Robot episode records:
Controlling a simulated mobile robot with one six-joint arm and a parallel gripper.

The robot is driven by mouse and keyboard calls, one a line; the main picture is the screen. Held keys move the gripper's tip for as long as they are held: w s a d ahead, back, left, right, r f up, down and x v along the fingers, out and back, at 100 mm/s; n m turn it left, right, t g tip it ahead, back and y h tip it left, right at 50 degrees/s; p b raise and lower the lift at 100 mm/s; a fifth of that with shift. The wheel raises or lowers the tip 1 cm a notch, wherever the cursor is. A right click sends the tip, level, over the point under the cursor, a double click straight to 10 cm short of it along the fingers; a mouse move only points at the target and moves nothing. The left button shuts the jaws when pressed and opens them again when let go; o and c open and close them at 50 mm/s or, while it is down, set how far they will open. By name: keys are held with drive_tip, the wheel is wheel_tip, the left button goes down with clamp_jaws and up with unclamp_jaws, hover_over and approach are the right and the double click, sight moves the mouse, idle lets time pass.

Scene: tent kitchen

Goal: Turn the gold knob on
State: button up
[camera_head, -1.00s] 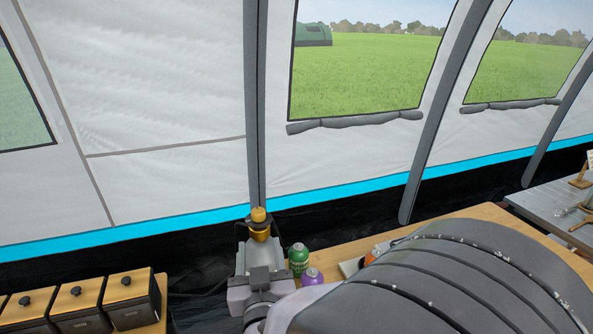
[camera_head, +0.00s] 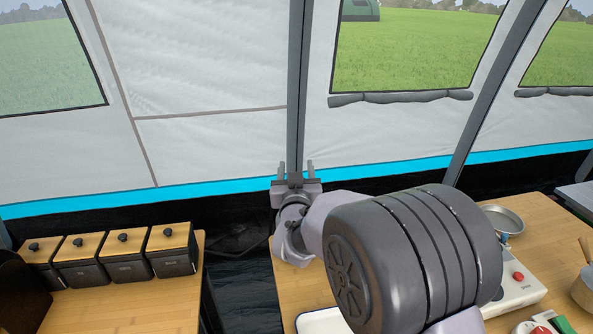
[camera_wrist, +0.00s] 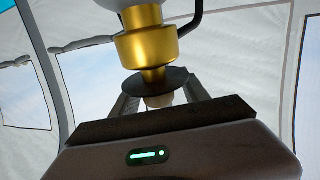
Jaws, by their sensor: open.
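The gold knob (camera_wrist: 148,45) shows in the wrist view as a shiny stepped gold fitting. A pale globe-like part is above it and a dark disc (camera_wrist: 155,82) below it. I cannot tell which gold section turns. My gripper (camera_head: 296,170) is open, its two fingers pointing up in front of the tent wall in the head view. In the wrist view its fingers (camera_wrist: 158,100) rise beneath and partly behind the disc. Whether they touch the fitting is unclear. I cannot make out the gold knob in the head view.
A wooden counter (camera_head: 183,305) at left holds several dark canisters (camera_head: 174,252) with wooden lids. A wooden table (camera_head: 293,285) at right carries a metal pan (camera_head: 504,219) and a white device (camera_head: 518,282) with a red button. My arm covers much of this table.

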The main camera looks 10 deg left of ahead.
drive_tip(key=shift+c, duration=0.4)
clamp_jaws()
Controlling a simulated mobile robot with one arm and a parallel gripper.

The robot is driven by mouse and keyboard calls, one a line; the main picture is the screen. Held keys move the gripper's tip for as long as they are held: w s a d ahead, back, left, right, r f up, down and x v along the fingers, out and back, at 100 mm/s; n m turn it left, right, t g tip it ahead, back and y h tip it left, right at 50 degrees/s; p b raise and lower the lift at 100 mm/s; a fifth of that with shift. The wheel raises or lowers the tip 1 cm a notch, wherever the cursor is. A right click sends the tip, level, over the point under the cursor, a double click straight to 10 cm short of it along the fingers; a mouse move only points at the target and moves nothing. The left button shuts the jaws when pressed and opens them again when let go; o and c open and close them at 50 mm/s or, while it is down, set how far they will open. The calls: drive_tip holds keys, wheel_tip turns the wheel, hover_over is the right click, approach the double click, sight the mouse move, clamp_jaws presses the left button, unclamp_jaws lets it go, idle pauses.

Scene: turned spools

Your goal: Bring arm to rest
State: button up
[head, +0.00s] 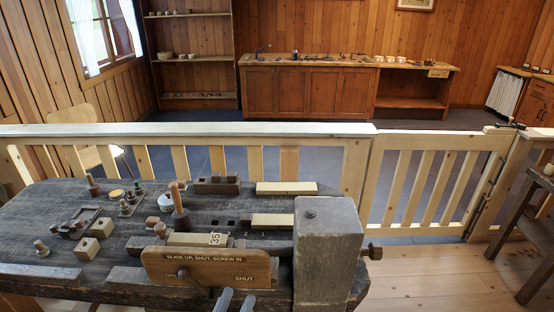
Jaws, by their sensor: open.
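The rest of my arm is out of view. The fingertips appear in front of the near edge of a dark wooden workbench (120,249), just below a brown wooden plate (207,268) lettered "SLIDE UP, SHUT, SCREW IN". Whether they touch the bench cannot be told.
A big grey block (327,250) stands right of the fingers. A wooden-handled tool (180,211), small wooden blocks (101,227) and turned pieces lie on the bench. Behind runs a slatted fence (215,130) with a gate (430,182). Floor (425,270) right of the bench is clear.

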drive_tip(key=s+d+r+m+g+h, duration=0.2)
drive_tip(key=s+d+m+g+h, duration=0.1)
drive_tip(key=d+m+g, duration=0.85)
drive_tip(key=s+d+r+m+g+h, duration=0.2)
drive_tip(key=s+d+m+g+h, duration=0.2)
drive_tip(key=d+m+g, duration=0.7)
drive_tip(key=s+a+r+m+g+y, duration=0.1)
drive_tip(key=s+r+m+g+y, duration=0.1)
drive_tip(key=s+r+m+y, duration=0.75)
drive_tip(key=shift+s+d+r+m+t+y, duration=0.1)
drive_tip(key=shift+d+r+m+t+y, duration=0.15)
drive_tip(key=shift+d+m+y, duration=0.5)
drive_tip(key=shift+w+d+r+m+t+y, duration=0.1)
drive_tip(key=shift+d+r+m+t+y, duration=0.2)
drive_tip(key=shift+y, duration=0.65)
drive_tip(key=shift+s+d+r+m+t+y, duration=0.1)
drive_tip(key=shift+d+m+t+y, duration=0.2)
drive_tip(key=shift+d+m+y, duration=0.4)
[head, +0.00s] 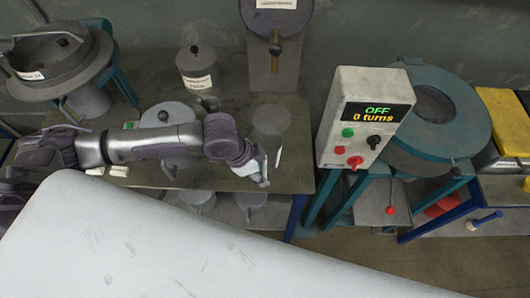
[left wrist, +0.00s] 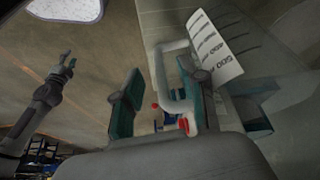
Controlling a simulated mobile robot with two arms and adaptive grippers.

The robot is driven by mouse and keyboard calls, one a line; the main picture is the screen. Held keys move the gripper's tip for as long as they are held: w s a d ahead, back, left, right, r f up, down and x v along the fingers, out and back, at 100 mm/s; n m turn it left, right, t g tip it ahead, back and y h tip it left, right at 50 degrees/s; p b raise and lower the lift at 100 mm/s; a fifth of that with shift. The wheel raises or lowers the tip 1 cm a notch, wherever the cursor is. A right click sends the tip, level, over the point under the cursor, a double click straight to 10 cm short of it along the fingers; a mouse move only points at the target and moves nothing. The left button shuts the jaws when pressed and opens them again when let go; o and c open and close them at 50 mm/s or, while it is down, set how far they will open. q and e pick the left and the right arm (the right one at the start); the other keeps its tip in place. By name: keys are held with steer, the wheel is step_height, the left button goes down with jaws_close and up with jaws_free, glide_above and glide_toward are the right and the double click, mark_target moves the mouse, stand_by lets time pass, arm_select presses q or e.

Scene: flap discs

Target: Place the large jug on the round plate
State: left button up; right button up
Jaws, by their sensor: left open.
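The large jug (head: 271,121) looks grey, blends with the shelf top and stands near its right end. A white label shows on its side. In the left wrist view the jug's pale handle (left wrist: 161,78) and labelled wall fill the right half. My left gripper (head: 262,168) is at the jug's near side. In its wrist view the left gripper (left wrist: 163,105) is open, with the handle between its teal fingers; I cannot tell whether they touch it. A dark round plate (head: 276,20) with a label stands at the back. Another gripper, apparently my right (left wrist: 68,62), shows small and far off.
A lidded canister (head: 197,70) and a grey lidded pot (head: 168,118) stand on the shelf, the pot partly behind my arm. A control box (head: 365,115) reading OFF, 0 turns, and a teal round machine (head: 465,110) stand to the right. A sieve-like vessel (head: 50,60) is at left.

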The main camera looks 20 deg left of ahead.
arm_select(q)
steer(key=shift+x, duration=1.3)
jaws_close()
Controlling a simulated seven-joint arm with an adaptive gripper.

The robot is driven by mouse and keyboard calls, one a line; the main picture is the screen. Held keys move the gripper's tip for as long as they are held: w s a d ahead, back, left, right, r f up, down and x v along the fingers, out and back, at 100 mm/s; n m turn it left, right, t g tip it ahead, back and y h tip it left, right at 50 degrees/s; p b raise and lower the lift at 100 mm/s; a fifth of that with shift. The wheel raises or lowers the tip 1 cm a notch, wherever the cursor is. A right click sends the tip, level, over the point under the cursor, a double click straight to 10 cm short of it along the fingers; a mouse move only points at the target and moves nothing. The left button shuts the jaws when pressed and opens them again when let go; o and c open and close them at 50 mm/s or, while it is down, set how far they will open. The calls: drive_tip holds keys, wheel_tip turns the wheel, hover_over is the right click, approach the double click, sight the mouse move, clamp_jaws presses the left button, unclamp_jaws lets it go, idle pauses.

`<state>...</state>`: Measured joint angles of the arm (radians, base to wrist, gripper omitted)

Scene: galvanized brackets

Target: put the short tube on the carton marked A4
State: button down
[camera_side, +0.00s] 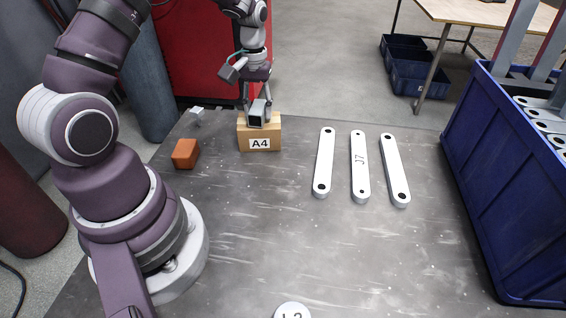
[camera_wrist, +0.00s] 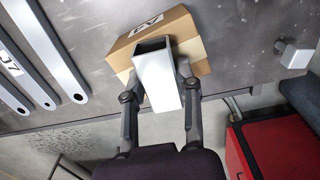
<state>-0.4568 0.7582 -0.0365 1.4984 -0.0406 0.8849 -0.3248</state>
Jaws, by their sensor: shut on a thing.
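The short tube (camera_side: 257,116) is a square, hollow, light-grey metal piece with a dark opening. It also shows in the wrist view (camera_wrist: 161,84). My gripper (camera_side: 257,107) is shut on it, with one finger on each side (camera_wrist: 158,88). The carton marked A4 (camera_side: 275,133) is a small tan box at the back of the table, label facing the side camera. The tube is over the carton's top, and it overlaps the carton (camera_wrist: 194,50) in the wrist view. I cannot tell whether the tube touches the top.
An orange-brown block (camera_side: 185,153) and a small grey metal piece (camera_side: 197,116) are left of the carton. Several flat white bars, including one marked J7 (camera_side: 360,175), lie to the right. A blue bin (camera_side: 505,190) stands at the right edge. The table's middle is clear.

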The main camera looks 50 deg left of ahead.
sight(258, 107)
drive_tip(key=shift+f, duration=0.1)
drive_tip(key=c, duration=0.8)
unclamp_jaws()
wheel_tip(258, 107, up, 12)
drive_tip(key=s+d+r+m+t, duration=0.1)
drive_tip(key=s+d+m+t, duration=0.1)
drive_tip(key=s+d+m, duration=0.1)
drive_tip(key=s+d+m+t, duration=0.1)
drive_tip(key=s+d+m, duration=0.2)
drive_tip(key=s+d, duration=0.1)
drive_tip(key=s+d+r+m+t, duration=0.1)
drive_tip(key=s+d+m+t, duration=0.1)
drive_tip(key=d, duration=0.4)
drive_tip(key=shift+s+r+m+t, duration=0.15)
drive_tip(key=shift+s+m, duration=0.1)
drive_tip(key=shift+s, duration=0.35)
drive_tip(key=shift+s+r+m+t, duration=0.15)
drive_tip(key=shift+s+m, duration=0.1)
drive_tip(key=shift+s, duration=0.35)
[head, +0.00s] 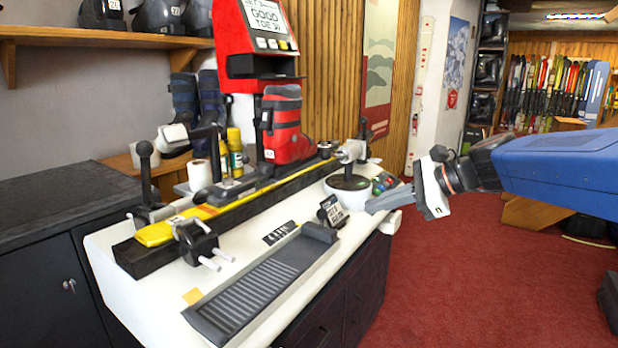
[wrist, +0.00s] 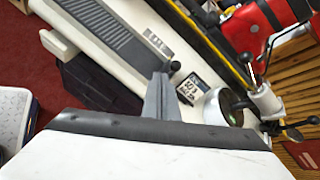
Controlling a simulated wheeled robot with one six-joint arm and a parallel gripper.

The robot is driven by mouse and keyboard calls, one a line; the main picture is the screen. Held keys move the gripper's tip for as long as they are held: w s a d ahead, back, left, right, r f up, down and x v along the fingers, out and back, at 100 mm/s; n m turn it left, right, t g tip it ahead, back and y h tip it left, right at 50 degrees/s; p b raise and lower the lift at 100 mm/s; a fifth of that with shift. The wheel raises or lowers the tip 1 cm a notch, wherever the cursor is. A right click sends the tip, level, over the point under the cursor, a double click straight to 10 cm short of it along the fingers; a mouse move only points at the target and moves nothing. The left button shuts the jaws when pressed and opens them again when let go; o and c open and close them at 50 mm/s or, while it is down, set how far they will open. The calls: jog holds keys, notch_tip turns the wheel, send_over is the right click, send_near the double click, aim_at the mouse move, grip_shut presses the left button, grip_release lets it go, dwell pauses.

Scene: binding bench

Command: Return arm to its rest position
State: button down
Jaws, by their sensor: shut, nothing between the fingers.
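My gripper (head: 382,203) is at the right end of the white binding bench (head: 318,268) in the head view, at the end of my blue arm.
A red ski boot (head: 284,130) stands on the bench under a red display unit (head: 252,62). A ribbed black tray (head: 262,285) lies along the bench front. Red carpet (head: 470,280) is open right of the bench.

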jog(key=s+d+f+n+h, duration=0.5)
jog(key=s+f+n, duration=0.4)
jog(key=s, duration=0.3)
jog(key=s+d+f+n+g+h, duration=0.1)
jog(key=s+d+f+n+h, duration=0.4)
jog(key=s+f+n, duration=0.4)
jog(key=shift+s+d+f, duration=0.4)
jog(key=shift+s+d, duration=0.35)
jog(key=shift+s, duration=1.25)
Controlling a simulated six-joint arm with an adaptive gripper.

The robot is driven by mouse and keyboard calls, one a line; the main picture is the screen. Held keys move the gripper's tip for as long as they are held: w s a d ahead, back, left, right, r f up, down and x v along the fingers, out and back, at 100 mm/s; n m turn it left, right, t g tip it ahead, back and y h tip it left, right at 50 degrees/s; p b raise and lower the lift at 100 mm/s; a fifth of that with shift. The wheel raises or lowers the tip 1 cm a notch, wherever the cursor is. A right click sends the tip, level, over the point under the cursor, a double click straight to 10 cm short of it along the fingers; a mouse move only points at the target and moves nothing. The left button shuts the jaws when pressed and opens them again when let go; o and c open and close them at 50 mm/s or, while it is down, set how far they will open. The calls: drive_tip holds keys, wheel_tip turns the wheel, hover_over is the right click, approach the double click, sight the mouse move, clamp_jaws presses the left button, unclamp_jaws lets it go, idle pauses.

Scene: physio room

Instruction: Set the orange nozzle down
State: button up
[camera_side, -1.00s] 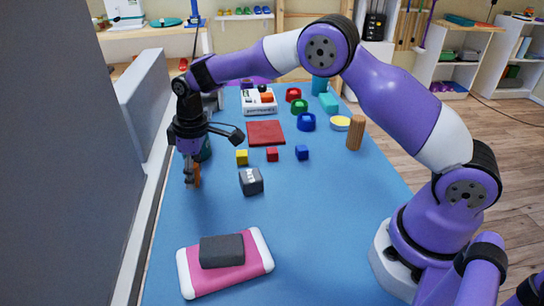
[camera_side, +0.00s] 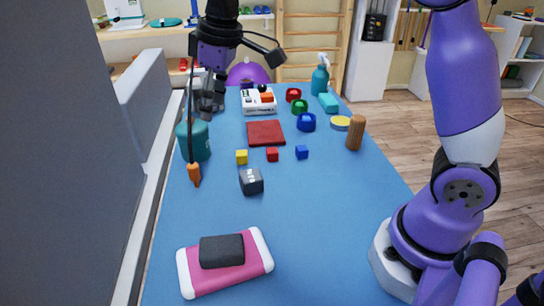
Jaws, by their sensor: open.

_Written task_
Only lines with the word "Scene" are wanted, so copy each one from the records.

_Response to this task_
Scene: tent kitchen
Scene: turned spools
Scene: flap discs
Scene: galvanized brackets
Scene: binding bench
Scene: physio room

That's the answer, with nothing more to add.